◆ EXERCISE DESCRIPTION
Copy out the listing in full, exactly as written, but not its pictures.

◆ DATA
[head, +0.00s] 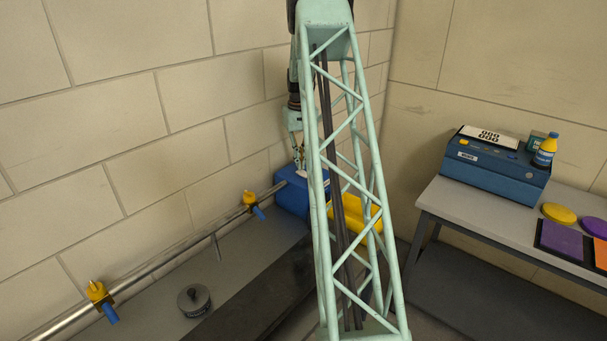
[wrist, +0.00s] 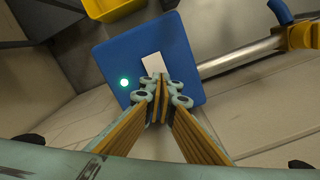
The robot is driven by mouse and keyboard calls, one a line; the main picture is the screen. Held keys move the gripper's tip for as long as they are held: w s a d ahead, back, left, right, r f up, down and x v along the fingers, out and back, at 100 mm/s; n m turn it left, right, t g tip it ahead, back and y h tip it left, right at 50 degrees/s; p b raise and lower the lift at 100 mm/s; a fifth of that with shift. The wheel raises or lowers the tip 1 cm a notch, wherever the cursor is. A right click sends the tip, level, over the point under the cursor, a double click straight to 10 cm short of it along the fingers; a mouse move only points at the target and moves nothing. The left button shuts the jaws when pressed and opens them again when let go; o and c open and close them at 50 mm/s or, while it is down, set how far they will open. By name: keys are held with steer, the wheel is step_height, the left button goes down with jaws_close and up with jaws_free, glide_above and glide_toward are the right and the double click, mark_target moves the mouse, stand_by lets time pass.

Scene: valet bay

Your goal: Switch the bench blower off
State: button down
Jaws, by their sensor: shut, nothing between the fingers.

◆ EXERCISE SOLUTION
[head, +0.00s] 
[wrist, +0.00s] 
The robot is driven by mouse and keyboard calls, one a line; the main picture is the screen. Held keys move the gripper's tip for as long as they are held: w s a d ahead, back, left, right, r f up, down and x v along the fingers, out and back, at 100 mm/s; n m turn it left, right, t g tip it ahead, back and y h tip it left, right at 50 degrees/s; p b raise and lower the lift at 100 mm/s; a fifth of that with shift. The wheel raises or lowers the tip 1 cm a notch, wherever the cursor is. A right click sends the tip, level, over the point under the cursor, a double click straight to 10 cm short of it along the fingers; a mouse move only points at the target and moves nothing. The left button shuts the jaws when pressed and opens them again when let go; o and c open and close them at 50 mm/s or, while it is down, set how far they will open. By name: keys are held with steer, the wheel is step_height, the left button goes down with jaws_close and up with jaws_free, glide_above and glide_toward are the right and the double click, mark_target moves the mouse, stand_by lets time pass.

Scene: valet bay

Your goal: Switch the bench blower off
State: button down
Jaws, by their sensor: shut, nothing between the fingers.

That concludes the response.